Now, Plumb asks his audience, "Who's packing your parachute?"
Everyone has someone who provides what they need to make it through the day. Plumb also points out that he needed many kinds of parachutes when his plane was shot down over enemy territory—he needed his physical parachute, his mental parachute, his emotional parachute, and his spiritual parachute. He called on all these supports before reaching safety.

Sometimes in the daily challenges that life gives us, we miss what is really important. We may fail to say hello, please, thank you, congratulate someone on something wonderful that has happened to them, give a compliment, or just do something nice for no reason.
"I am proud of you" are five of the most precious words you can ever use to make another person feel important.

Appreciate everybody's worth, whatever they are, whatever they do.
Everybody is important & essential, whatever they do, whatever their job is.

Treat people as if they were what they ought to be, and you help them to become what they are capable of being.

  As you go about your day, focus on individuals. Make the most of every contact with every person every day.

Someone's lifetime opportunity may be perched on the tip of your tongue.

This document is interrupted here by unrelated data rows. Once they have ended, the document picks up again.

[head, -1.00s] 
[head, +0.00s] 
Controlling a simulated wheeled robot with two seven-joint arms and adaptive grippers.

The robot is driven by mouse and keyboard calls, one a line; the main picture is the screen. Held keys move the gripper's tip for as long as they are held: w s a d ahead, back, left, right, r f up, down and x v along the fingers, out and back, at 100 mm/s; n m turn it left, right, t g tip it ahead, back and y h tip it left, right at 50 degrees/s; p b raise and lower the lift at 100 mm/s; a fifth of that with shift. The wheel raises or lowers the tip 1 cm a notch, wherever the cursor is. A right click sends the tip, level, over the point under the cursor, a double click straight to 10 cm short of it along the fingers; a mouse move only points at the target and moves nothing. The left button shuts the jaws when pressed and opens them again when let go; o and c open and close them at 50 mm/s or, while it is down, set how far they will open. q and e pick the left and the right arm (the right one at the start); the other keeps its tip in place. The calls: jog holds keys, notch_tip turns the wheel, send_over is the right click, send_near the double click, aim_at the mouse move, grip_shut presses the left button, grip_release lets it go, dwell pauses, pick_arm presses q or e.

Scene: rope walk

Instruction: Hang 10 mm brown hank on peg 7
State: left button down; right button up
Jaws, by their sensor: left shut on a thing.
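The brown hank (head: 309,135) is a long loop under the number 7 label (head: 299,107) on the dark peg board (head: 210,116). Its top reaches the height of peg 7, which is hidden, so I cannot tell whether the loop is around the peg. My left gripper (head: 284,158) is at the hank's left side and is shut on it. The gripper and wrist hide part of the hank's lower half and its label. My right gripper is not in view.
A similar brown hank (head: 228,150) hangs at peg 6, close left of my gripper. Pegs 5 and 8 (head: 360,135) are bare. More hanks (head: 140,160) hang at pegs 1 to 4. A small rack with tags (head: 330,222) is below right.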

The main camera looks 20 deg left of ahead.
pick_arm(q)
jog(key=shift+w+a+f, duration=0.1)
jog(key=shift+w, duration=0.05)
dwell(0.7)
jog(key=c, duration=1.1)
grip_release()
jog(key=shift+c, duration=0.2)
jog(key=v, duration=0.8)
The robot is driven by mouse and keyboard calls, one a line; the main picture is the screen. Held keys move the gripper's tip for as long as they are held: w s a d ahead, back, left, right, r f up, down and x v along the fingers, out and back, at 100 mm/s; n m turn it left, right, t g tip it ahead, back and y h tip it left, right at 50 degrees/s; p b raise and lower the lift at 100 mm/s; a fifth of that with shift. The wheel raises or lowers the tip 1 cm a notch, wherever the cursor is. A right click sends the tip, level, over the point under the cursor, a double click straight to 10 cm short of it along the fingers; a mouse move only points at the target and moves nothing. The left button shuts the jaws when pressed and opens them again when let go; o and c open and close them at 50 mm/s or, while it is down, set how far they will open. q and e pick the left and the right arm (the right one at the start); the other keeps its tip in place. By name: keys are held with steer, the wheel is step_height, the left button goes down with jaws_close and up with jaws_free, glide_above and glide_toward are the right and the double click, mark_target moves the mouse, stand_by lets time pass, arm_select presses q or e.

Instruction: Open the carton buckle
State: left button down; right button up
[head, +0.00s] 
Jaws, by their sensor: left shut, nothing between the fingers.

Revel in the rhythm of ordinary things. Embrace the days of bite-size beginnings, tedious tasks, and mandatory meetings.
Your words at such times will speak volumes about the quality of life.
Let God use you in these common situations.
—Caron Loveless

Become a missionary of encouragement. Appreciation is a wonderful thing; it makes what is excellent in others belong to us as well.
—Voltaire (1694-1778), French writer and philosopher

   As you go through this week, this month, this year, recognize people who pack your parachute!